Le leo las líneas previas a uno de mis contertulios, “es cierto lo que dices pero hay otras verdades similares. Antes, en las guerras, las personas heridas morían a la intemperie, sin ninguna atención, sin cobijo, fenecían solos. Ante la muerte, la soledad, en esas condiciones, carece de parangón. Quienes morían en las trincheras o en terrenos descampados sufrían lo indecible”, me dice. Y agrega, “por el simple hecho de estar vivo no puedes tirar todo por la borda”.

“Carecer de esperanza”, insiste otro conocido, “es erróneo”. Se explica: “quienes tenemos la suerte de comer, de contar con el privilegio de la Voz, de estudiar y viajar debemos, por obligación, pensar en el futuro y sus posibilidades a favor del ser humano. No por uno sino por los otros unos con quienes caminamos: hijos, cónyuges, coetáneos, amigos, maestros”.

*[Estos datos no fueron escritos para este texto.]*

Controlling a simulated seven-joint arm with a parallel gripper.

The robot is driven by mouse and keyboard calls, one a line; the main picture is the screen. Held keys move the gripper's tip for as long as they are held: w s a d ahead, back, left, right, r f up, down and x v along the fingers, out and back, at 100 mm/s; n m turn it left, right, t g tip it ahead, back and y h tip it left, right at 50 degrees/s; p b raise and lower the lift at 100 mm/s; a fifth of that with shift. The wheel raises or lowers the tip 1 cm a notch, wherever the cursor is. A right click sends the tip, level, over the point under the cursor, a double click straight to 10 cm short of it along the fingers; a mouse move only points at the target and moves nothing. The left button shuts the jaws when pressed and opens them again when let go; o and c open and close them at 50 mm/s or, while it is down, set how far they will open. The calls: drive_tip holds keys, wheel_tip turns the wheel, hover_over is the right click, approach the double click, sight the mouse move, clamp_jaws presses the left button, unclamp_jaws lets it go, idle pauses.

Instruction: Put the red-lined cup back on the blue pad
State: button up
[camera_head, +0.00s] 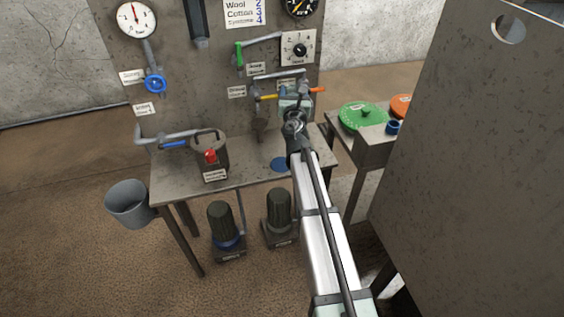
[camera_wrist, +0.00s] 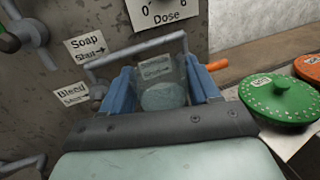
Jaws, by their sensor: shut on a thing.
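The cup sits between the two blue fingers in the wrist view. I cannot make out a red line on it. In the head view my gripper (camera_head: 296,104) is above the back of the metal table, close to the panel taps, and it hides the cup. The blue pad (camera_head: 280,164) is a round patch on the right part of the table, lower in the picture than my gripper. The pad looks bare, and my arm passes close to its right edge.
A pot with a red knob (camera_head: 210,157) stands on the table's left part (camera_head: 180,187). Tap levers and pipes, including an orange handle (camera_wrist: 217,65), stick out near my gripper.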

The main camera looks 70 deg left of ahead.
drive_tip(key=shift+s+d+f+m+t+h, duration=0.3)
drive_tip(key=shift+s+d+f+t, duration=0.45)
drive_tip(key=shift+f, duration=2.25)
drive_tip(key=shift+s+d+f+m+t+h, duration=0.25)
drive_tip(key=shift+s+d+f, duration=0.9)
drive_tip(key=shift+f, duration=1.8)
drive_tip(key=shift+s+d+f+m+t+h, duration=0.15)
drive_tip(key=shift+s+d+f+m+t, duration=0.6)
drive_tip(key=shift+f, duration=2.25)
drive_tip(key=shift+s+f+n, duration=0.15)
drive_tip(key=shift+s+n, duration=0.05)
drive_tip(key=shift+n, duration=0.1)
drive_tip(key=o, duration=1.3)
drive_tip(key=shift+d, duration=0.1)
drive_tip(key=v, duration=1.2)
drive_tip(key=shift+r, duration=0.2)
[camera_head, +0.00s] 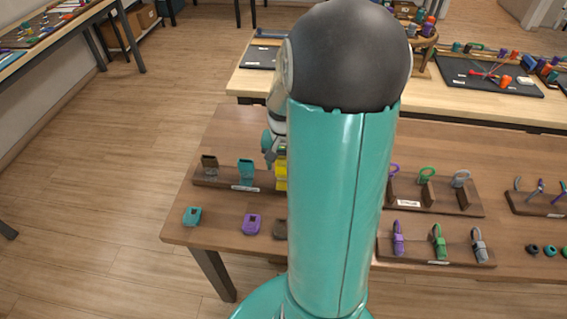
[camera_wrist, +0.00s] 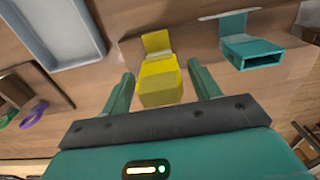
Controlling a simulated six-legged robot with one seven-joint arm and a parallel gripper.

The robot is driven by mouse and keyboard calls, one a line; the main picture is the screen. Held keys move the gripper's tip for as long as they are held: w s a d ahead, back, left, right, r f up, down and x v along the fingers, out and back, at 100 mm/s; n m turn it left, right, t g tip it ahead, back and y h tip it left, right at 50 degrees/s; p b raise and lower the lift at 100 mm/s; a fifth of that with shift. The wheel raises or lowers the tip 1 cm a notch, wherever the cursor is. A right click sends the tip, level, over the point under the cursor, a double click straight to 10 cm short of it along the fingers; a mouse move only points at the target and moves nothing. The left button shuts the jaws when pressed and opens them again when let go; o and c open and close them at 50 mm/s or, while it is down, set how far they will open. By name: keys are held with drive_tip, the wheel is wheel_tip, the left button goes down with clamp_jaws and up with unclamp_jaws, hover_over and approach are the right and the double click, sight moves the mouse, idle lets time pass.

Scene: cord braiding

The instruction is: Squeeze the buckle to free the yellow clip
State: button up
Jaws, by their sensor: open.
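The yellow clip with its buckle (camera_wrist: 158,82) lies between my two teal fingers in the wrist view, with a flat yellow tab standing beyond its wide body. My gripper (camera_wrist: 161,70) is open, one finger on each side of the yellow body; gaps show on both sides. In the head view a yellow part (camera_head: 281,176) shows at the right end of a wooden rack, mostly hidden behind my arm. How deep the fingers reach around the buckle cannot be told.
A teal buckle (camera_wrist: 252,55) stands beside the yellow one. The wooden rack (camera_head: 225,182) also holds a dark clip (camera_head: 209,164). Loose teal (camera_head: 192,216) and purple (camera_head: 251,224) pieces lie in front. A grey tray (camera_wrist: 58,35) and a purple ring (camera_wrist: 33,116) are on the left.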

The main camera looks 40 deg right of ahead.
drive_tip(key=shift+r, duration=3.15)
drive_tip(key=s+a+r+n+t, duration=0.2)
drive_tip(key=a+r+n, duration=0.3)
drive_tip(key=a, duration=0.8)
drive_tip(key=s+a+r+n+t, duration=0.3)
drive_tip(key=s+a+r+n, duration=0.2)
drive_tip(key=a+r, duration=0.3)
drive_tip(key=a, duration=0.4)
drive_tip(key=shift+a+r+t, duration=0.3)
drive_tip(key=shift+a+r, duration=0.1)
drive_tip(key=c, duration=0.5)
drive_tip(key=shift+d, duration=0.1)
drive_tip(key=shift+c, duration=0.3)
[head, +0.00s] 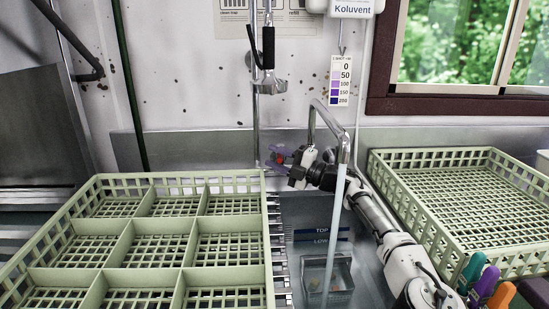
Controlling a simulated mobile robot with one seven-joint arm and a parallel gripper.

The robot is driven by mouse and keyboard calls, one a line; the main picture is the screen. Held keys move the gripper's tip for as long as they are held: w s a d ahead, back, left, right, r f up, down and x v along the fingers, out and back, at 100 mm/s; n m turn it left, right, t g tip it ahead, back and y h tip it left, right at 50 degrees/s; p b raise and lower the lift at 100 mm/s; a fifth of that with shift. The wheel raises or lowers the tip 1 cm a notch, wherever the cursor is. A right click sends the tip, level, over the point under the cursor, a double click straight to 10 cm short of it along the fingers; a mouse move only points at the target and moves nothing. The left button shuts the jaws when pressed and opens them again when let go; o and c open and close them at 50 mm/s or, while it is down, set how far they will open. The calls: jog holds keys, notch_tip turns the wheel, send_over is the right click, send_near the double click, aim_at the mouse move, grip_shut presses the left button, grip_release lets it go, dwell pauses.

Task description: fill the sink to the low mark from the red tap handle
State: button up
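The sink (375,283) is the metal basin between two green racks. Dark blue marks reading TOP (322,231) and LOW (320,243) are on its back wall. A pale stream of water (334,235) falls from the curved metal spout (333,122) into it. I cannot tell the water level clearly. My gripper (279,159) is at the tap behind the sink, left of the spout, with purplish fingertips around or beside a small red part, seemingly the red tap handle (281,157). The fingers are small and overlap the tap, so their opening is unclear.
A divided green rack (128,227) stands left, an open green rack (480,255) right. A small clear basket (342,262) sits in the sink under the stream. A hose sprayer (268,50) hangs behind.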

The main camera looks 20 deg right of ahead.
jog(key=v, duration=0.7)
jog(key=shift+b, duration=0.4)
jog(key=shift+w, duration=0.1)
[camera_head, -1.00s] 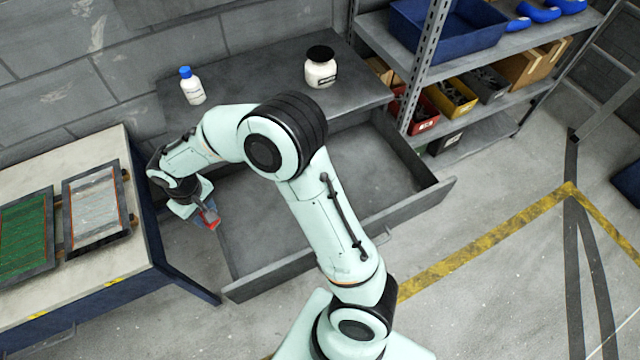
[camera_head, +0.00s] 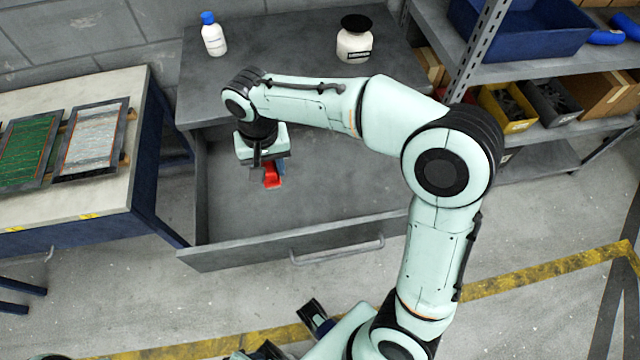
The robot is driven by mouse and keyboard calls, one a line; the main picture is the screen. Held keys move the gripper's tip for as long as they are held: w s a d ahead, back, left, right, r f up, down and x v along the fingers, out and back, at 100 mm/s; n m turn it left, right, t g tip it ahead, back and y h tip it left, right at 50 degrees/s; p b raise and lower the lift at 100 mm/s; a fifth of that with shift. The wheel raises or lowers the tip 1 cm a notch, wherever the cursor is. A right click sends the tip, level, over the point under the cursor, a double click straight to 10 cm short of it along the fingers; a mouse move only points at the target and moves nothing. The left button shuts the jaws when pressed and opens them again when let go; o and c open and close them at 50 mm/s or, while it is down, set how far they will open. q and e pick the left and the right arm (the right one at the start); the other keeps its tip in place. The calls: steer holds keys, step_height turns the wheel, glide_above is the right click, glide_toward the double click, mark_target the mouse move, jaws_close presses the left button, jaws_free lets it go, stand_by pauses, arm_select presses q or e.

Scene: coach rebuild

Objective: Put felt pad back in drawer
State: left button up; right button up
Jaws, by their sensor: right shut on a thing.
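My right gripper (camera_head: 268,166) hangs over the left part of the open grey drawer (camera_head: 340,237), pointing down. My left gripper is not in view.
A blue-capped white bottle (camera_head: 213,36) and a black-lidded jar (camera_head: 355,42) stand on the bench top (camera_head: 285,50). A light table (camera_head: 125,168) with framed panels stands at the left. Shelving with bins (camera_head: 505,103) stands at the right.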

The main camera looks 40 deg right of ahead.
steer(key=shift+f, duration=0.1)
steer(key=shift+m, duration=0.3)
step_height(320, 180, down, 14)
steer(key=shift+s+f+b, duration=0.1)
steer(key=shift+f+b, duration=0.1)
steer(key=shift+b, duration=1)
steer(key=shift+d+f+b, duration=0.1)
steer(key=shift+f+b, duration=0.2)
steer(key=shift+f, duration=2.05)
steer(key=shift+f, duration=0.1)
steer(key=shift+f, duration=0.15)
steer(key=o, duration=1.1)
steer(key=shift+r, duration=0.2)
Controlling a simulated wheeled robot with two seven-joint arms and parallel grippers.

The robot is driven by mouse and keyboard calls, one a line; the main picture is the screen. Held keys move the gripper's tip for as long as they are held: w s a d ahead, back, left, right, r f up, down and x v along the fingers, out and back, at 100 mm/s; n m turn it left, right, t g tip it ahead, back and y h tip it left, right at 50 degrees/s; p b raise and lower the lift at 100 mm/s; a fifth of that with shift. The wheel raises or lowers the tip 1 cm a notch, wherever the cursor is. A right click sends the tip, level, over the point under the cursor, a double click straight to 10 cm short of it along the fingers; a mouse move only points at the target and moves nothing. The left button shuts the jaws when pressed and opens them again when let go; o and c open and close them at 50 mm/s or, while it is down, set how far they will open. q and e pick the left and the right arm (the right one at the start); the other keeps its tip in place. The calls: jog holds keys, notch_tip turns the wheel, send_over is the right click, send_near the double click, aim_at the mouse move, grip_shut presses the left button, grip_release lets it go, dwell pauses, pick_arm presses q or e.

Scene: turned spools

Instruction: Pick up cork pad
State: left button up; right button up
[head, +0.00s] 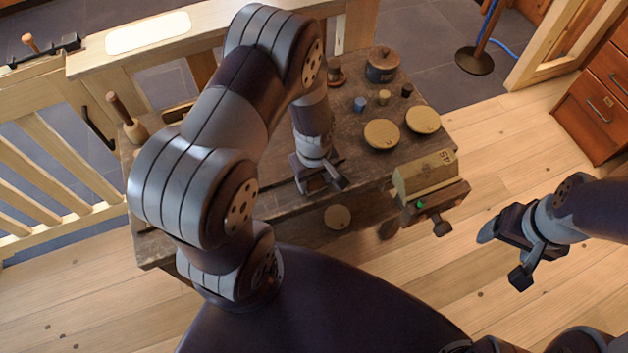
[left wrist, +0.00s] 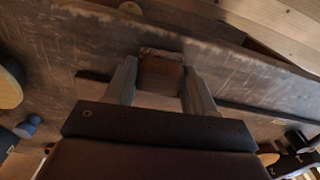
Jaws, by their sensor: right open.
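A small brown block with a lighter far edge, which looks like the cork pad (left wrist: 161,74), is between the fingertips of my left gripper (left wrist: 160,85) in the left wrist view. Both fingers lie flush against its sides. In the head view my left gripper (head: 320,182) points down over the front part of the workbench (head: 270,200) and hides the pad. I cannot tell whether the pad touches the bench. My right gripper (head: 505,252) is open and empty over the floor, right of the bench.
Two round tan discs (head: 381,134) (head: 423,119), a lidded pot (head: 382,65) and several small spools stand on the bench's right part. A tan block (head: 425,174) sits at its right front. A wooden-handled tool (head: 122,108) stands at the left. A round piece (head: 338,217) shows below the front edge.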

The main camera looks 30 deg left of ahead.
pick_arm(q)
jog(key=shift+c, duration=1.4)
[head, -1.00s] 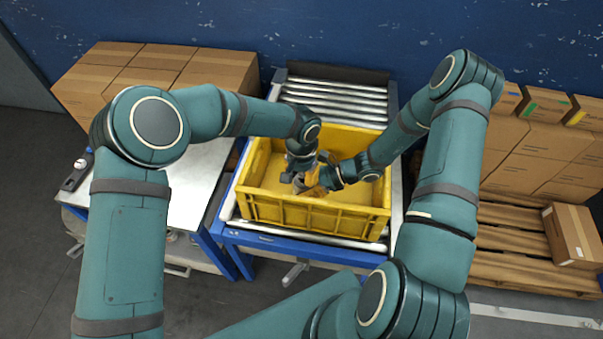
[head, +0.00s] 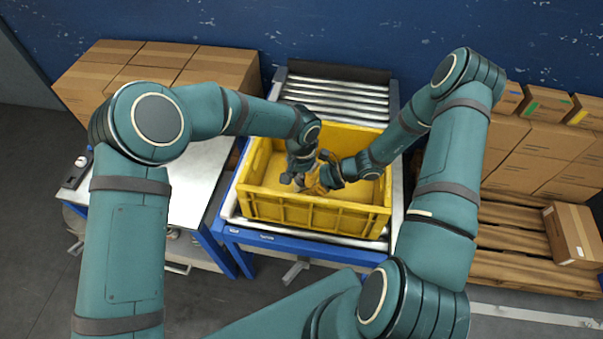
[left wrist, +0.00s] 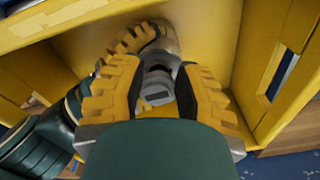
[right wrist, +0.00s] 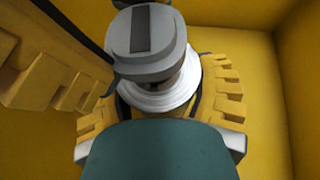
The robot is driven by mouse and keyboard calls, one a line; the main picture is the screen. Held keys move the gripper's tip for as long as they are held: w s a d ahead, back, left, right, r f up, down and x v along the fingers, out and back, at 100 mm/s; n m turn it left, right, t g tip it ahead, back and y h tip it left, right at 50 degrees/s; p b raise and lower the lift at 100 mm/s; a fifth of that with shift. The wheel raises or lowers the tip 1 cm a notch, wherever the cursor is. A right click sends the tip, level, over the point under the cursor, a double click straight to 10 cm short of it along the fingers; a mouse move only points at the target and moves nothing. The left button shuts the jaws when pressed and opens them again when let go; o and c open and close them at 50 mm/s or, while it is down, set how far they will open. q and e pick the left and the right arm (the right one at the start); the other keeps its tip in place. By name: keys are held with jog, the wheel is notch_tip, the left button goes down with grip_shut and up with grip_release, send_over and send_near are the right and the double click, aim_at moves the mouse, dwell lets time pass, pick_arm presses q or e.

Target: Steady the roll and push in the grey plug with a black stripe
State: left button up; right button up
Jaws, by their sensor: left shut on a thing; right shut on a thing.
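The grey plug with a black stripe (right wrist: 145,45) stands at the end of the white roll (right wrist: 165,100) in the right wrist view. Its head is apart from the roll's rim, and how deep its stem sits I cannot tell. My right gripper (right wrist: 165,115) is shut around the roll. My left gripper (left wrist: 165,85) is shut on the plug, which shows between its fingers in the left wrist view (left wrist: 158,85). In the head view, my left gripper (head: 298,182) and right gripper (head: 320,182) meet inside the crate, largely hiding roll and plug.
The yellow crate (head: 300,214) surrounds both grippers, its walls close on every side. It stands on a roller conveyor (head: 335,98) with a blue frame. A metal table (head: 195,190) is at the left. Cardboard boxes (head: 170,75) stand at the back left, with more at the right.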

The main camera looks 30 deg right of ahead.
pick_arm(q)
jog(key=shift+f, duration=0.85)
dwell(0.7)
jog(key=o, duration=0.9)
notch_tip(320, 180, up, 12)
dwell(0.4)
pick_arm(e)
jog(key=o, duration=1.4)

Mis conocidos guardan razón. Lo sé. No me basta saberlo. Admito ser escéptico. No se nace ni se elige ser escéptico. El escepticismo no es gratuito, es escuela, es la vida tóxica, es la brutal realidad. Me detengo, reflexiono. Busco autoconvencerme, un poco, al menos un poco. Escribo para mí:

El ser humano cuya vida ha transcurrido sin penas ni dolores ni pérdidas “anormales” debe sembrar esperanzas. La esperanza no debe morir, la esperanza no puede morir.

¿Cómo concluir? Me defiendo y comparto mi desazón y mis dudas entre signos de interrogación: ¿Qué hacer?, ¿cómo sembrar esperanzas?, si no es uno, entonces ¿quién?